◆ **Goal**
In the data below, restate exactly the lines from the one with "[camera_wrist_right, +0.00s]" to the final line, both included, but not the pictures.

[START OF Data extract]

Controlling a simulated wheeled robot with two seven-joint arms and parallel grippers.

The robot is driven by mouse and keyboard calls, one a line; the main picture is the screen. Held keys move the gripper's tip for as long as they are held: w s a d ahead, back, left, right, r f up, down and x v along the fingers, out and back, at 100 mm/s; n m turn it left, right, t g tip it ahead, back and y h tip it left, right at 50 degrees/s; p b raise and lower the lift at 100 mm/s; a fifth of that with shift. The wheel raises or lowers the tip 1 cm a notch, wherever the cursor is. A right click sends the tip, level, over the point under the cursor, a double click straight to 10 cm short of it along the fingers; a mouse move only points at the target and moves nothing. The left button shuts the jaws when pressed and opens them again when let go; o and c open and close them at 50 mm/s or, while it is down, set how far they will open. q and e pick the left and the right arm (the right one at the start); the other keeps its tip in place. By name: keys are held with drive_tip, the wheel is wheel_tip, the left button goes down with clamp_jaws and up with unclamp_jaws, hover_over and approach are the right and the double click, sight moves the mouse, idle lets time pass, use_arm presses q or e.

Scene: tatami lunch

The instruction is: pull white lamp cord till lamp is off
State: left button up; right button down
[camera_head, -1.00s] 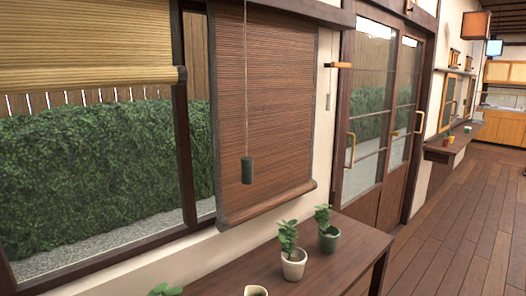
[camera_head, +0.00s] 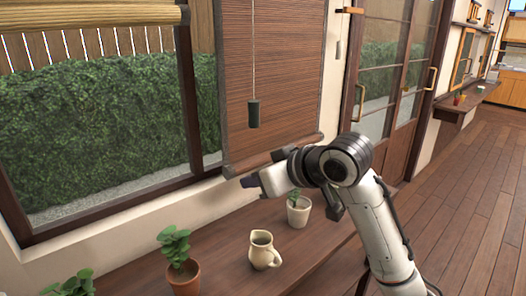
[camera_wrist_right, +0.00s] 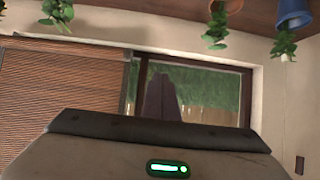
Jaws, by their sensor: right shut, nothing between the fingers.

[END OF Data extract]

◆ **Written solution**
[camera_wrist_right, +0.00s] 
Jaws, by their sensor: right shut, nothing between the fingers.

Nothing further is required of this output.